De ahí surge el concepto de “estática milagrosa”: un inmueble, sobre todo si es antiguo (o sea, construido con una amplia reserva ingenieril), resiste que agujereen sus paredes de sostén y hasta que debiliten toda su estructura, al eliminarle columnas que roban un espacio precioso a sus ocupantes, los que viven en un cuarto de la antes espaciosa casa señorial, pero ahora balcanizada entre muchas familias: es decir, convertida en una cuartería.

Resiste y resiste hasta que, un día, alguien clava un tornillo en la pared y todo se desploma. Encima de quien esté dentro. Que En Paz Descanse, qué lástima…

Los derrumbes así son cada vez más frecuentes en La Habana del siglo XXI. Porque, además de los inmuebles cuya estática milagrosa llega a su límite, están también los otros: esos declarados “inhabitables” hace años, pero que enseguida se llenan de inquilinos ilegales, en su mayoría emigrantes del interior de la Isla, y sin recursos.

Por no hablar de las zonas bajas del Vedado y Miramar, ya acostumbradas a que cualquier penetración del mar les llene la casa de agua, hasta rebasar un metro o más de altura. ¡Y ay de los que han convertido los antiguos garajes en sus moradas! Ellos sí que viven en carne propia la ucrónica novela de ciencia ficción de su coterráneo Erick Mota: Habana Underguater

Cada vez que anuncian ciclón o mal tiempo, los más prudentes y con recursos de esos precarios inquilinos, preparan sus cheles y equipajes, trémulos. Y apenas rompe a llover, se mudan temporalmente para la casa de algún pariente o amigo. O, si viven en planta baja o por debajo del nivel de la calle, suben los electrodomésticos al piso de arriba.

Mientras que, a los que no tienen ni donde caerse muertos, no les queda otro remedio que permanecer ahí, al pie del cañón. Sudando frío pese a que la lluvia refresca la canícula, al tiempo que vigilan sus escasas pertenencias, así como la intensidad de los chaparrones y hasta dónde sube el nivel de las aguas callejeras, que nuestra vetusta red de alcantarillado ya no puede encausar hacia el mar.

Por si acaso.
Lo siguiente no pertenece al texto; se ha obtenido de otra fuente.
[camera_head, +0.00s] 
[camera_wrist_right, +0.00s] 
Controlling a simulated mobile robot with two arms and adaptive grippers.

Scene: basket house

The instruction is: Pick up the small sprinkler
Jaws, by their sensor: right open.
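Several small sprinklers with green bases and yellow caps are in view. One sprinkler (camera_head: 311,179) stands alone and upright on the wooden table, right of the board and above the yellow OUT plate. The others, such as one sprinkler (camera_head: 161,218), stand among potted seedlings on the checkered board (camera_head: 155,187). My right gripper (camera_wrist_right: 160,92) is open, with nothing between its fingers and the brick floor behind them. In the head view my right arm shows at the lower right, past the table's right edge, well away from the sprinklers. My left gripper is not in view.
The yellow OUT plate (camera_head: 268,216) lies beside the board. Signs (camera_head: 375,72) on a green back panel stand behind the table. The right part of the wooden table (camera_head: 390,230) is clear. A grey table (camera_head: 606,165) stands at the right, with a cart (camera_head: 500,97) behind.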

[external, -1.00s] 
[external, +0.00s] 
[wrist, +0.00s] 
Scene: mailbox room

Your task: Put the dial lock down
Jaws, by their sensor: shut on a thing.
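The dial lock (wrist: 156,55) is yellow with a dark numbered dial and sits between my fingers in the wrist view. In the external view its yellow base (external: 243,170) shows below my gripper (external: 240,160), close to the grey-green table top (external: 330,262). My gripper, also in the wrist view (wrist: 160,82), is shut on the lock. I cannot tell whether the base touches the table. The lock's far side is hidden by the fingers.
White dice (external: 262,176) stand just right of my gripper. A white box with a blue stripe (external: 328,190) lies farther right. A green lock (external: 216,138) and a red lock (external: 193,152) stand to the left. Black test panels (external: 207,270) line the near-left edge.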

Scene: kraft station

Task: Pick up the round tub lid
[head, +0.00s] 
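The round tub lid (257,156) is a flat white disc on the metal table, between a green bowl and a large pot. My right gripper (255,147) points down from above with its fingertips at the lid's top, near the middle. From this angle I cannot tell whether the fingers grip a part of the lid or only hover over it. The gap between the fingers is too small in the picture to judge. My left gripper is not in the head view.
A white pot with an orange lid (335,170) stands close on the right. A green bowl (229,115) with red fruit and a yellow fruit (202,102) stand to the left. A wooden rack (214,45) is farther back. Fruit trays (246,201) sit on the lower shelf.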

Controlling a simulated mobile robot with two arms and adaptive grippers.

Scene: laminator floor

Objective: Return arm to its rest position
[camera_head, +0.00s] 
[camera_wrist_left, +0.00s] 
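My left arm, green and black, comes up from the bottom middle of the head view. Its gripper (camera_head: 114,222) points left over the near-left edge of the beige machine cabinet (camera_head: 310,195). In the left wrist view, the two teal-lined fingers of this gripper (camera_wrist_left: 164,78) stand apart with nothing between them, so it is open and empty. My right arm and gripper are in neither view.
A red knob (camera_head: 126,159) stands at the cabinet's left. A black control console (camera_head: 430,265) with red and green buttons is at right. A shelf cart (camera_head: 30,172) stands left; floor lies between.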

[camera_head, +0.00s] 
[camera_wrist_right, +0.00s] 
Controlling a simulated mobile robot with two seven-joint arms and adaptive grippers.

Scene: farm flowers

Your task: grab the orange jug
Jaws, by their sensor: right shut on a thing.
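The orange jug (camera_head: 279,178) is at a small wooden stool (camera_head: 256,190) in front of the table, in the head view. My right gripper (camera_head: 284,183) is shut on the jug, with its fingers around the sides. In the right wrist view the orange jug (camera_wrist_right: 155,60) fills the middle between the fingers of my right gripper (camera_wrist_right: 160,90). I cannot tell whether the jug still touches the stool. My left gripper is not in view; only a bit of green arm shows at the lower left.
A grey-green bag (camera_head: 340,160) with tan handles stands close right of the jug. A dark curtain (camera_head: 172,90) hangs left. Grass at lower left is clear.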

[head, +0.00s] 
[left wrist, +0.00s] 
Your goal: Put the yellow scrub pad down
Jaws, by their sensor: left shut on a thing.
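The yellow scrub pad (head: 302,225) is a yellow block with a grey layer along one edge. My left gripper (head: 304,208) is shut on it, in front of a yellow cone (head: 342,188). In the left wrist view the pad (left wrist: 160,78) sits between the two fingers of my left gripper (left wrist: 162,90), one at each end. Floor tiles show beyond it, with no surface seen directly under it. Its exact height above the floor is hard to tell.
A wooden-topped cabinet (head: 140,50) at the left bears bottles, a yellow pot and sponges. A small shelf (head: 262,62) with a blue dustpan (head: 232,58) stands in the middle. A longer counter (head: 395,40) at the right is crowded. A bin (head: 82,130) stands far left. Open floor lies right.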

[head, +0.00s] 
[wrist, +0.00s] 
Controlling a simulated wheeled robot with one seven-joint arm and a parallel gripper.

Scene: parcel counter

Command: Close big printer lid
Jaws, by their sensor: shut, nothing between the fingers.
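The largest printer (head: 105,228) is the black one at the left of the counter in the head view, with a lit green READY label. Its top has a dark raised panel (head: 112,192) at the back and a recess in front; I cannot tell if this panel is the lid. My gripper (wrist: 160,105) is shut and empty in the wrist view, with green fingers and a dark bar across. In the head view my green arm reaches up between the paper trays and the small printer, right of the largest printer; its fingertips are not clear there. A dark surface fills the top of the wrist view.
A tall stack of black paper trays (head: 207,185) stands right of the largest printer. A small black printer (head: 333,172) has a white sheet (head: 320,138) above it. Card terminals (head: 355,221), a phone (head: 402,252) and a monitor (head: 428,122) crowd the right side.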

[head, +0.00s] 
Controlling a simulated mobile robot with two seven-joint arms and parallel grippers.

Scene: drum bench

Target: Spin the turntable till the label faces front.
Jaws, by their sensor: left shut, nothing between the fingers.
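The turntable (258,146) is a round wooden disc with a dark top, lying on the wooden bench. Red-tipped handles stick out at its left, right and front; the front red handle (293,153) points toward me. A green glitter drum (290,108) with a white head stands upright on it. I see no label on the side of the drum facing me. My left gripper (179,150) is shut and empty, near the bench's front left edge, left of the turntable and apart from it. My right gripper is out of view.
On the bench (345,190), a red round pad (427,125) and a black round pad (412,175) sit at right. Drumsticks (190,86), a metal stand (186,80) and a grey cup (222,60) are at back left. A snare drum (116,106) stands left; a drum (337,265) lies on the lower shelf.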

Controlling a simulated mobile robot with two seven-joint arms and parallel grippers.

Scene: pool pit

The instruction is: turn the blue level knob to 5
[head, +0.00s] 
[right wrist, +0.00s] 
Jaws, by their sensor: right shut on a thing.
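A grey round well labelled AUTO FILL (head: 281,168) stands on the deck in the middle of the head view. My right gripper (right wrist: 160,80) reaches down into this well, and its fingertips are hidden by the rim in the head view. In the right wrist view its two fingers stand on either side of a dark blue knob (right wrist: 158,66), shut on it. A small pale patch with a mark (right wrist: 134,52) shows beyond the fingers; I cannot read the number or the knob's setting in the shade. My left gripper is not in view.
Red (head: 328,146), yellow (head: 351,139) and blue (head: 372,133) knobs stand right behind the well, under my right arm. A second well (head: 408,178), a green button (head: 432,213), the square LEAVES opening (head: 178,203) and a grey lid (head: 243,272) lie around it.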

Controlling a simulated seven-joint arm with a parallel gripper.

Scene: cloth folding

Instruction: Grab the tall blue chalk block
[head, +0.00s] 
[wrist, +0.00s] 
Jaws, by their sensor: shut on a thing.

Porque nunca se sabe.

Y tal zozobra no termina siquiera cuando escampa. Porque todo habanero ha ya aprendido que, si malo es el aguacero, peor es el día después. Cuando sale el sol y comienza a evaporarse toda esa agua que se infiltró en cada grieta del concreto, llegan entonces los peores derrumbes.

Por eso es que, con cada aviso de huracán y/o chaparrón, La Habana entera tiembla, anticipando el desastre. Y todo capitalino contiene el aliento y alza los ojos al cielo, esperando lo peor.

O, tal vez, ¿un milagro?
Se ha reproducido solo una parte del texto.